The positive correlation between grain size and multispectral reflectance has been noted by other researchers using satellite remote sensing [
26] and this relationship has been used to map grain size. Future work will conduct more flights and analyze more point sediment samples to widen the grain size parameter space and endeavor to develop similar tools for use with UAS sensors.
Despite the statistically significant positive correlation between multispectral reflectance and values of d50, there was a large amount of scatter in the data. A more statistically likely relationship was noted between multispectral reflectance and surface moisture content. Surface moisture and grain size are related because areas of coarser sediment will typically dewater faster and hence have lower surface moisture values than areas of finer sediment. Over the intertidal area, this is complicated by variation in dewatering affected by elevation and tidal inundation, as well as spatially varying groundwater influences. It is possible that by including elevation maps and time of flight from previous high tide, some correction could be made for this complicating factor. Future work is planned to address this aspect.
Very similar results were found for all sets of data and classification routines. This is partially due to the data screening prior to classification where both vegetation and open water were removed. The motivation for applying this screening process was that without the screening the unsupervised k-means routine failed to split between sediment types, instead regularly creating one class that was predominantly vegetation and one class predominantly bare sediment. Increasing number of classes did not improve classifications. Therefore, it was deemed a fairer test if only bare sediment was passed to the classification routines. Constraining the classification problem in this way was fast, automatable and transparent (relying on well know indices); therefore, it is not seen as a limitation of the study. Should classification of these regions be of interest, a multi-stage classification could be used to classify (rather than remove) regions of vegetation and water using the method described prior to the sediment classification.
The technique could easily be applied to other broad scale classes such as bedrock and gravel and vegetated intertidal areas can be identified using the NDVI. Future work will consider splitting into more detailed sediment classes. Results from the Neath Estuary where the “mud” portion was actually a mud–sand mixture suggest that there are sufficient differences in UAS measured parameters that this should be feasible. Initial tests suggested that an unsupervised classification of greater than two sediment types did not work well. Therefore, it is likely that performance of classification into multiple classes will depend on ease of defining suitable training datasets.

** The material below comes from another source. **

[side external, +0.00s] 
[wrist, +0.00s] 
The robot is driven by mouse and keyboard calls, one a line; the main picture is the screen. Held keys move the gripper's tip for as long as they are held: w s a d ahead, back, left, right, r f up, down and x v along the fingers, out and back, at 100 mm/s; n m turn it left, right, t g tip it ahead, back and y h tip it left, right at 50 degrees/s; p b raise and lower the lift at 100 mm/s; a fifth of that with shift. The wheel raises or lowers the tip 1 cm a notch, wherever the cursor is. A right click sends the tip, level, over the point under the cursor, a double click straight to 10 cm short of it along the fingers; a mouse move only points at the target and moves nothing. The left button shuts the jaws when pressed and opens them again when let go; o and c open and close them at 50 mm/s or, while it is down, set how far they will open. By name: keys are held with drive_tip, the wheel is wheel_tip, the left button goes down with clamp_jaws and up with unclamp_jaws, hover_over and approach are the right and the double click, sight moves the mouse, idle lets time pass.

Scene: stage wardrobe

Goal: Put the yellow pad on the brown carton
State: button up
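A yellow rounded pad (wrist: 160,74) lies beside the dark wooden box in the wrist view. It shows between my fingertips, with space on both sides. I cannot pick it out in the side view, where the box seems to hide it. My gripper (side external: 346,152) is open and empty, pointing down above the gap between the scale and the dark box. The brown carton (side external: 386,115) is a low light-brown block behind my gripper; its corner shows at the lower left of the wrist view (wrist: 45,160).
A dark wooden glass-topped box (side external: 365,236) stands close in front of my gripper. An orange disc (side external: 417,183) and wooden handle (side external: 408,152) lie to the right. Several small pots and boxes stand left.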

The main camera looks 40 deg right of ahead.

The multispectral and RGB sensor used, the Sequoia, has a global shutter for the four multispectral sensors but a rolling shutter for the RGB sensor. A rolling shutter leads to inaccuracies in the images when used on a moving platform such as a drone because the sensor will move in between lines of pixels being exposed by the shutter. While the processing software, Pix4D, has a correction algorithm for rolling shutter cameras and errors are minimized by use of GCPs, some errors will remain. In this study, careful comparison of RGB, multispectral and thermal orthomosaics were undertaken to ensure accurate coreferencing away from GCPs and no obvious errors were noted. Therefore, it is believed that the orthomosaics are suitable accurate for the purposes of the study. The DSMs are less likely to be accurate and the product literature cautions against relying on DSMs from the rolling shutter RGB. In this study elevation is only used to screen the supratidal area and little error in this application was noted. Other similar sensors, such as the MicaSense RedEdge-M, are available with global shutter RGB cameras, which would remove this uncertainty. Alternatively, a subsequent flight with a global shutter RGB camera would provide more accurate color information.
Remote sensing of intertidal sediment has several benefits over ground-based sampling, typically undertaken on foot. Most importantly, from a logistical perspective, is the reduction in health and safety risk associated with working in unconsolidated sediment close to the low tide line; additionally, time in the field can be significantly reduced which may reduce survey cost. Spatial resolution is much higher which avoids errors in classification caused by interpolation between a sparse network of samples.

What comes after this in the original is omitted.